Los “autoflagelantes” se llamarán después los que simplemente no eran tan “pro empresas” como las empresas querían. Nada tan revolucionario pero lo suficiente para que Vidal pudiera ejercer con provecho su papel de contradictor nato sin decir nada demasiado contradictorio tampoco. Porque Vidal no ha pretendido nunca ser un clandestino enemigo del poder, ni un vegano, ni un aliade, ni un revolucionario colectivista de ningún tipo. Es de la Concertación por donde lo mires. Es lo que los jóvenes llaman alguien altamente “rancio”.
Le gusta la política y la política lo quiere a él. Tiene por el poder una sana adicción, parecida a la que una persona normal puede sentir por el buen vino. Está feliz de ministro, pero si no lo es se sigue comportando como si lo siguiera siendo. Lo que detesta es la calma, la tranquilidad, la paz de estar en su casa mirando el jardín crecer. No, Vidal necesita estar en la radio, en la televisión, en los diarios para decir tres o cuatros ideas muy simples que son casi siempre las mismas, pero que sus compañeros de lucha suelen, porque vacilan hacia la revolución, o se pierden en la evolución, olvidar.

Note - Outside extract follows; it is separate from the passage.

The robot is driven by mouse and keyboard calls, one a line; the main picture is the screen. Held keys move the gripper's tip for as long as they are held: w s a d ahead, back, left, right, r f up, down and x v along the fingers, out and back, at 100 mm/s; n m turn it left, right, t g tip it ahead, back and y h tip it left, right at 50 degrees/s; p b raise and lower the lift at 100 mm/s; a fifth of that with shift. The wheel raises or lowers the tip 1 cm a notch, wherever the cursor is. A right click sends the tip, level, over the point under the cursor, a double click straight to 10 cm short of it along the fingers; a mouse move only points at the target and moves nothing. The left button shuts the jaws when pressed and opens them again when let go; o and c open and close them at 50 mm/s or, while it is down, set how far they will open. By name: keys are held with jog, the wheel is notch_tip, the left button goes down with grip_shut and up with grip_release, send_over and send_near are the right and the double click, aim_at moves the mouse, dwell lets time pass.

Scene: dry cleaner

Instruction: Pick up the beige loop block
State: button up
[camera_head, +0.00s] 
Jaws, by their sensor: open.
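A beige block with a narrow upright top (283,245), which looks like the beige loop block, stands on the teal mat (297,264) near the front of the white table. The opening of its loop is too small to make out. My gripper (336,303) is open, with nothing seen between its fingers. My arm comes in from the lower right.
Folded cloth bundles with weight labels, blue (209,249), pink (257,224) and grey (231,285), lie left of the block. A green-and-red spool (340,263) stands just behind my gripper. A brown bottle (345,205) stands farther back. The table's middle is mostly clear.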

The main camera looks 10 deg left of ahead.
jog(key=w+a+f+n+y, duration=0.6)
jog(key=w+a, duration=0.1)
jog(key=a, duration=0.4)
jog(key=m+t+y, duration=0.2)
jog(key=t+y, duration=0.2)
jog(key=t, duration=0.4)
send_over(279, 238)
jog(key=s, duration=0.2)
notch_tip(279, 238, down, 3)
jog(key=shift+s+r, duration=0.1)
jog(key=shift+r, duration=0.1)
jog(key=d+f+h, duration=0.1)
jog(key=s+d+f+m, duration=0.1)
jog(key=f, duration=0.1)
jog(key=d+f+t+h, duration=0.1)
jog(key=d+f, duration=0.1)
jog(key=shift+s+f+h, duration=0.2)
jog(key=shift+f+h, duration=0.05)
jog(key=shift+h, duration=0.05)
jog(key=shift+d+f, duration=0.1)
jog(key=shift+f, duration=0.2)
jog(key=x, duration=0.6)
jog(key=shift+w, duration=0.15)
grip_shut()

Supo antes que el resto que la gran política se hace en pequeños programas de televisión y en los grandes y que en esto se perdona todo, menos ser aburrido. Él sabe que el espectáculo ya no es la sombra del mundo real, sino que es el mundo real. No le interesa el fantasma del prestigio, ni la falsa ni la verdadera humildad. Mientras los otros ensayan, él es. Un televidente promedio duerme escuchándolo y se despierta escuchándolo de nuevo sin que pueda verse en él ni una señal de cansancio.
Cuando hay algo que ganar, por cierto, pierde, pero cuando, como en la elección pasada, no hay nada que esperar, ni nada por lo que entusiasmarse, este coleccionista de soldados de plomo retoma el uniforme y va a la batalla.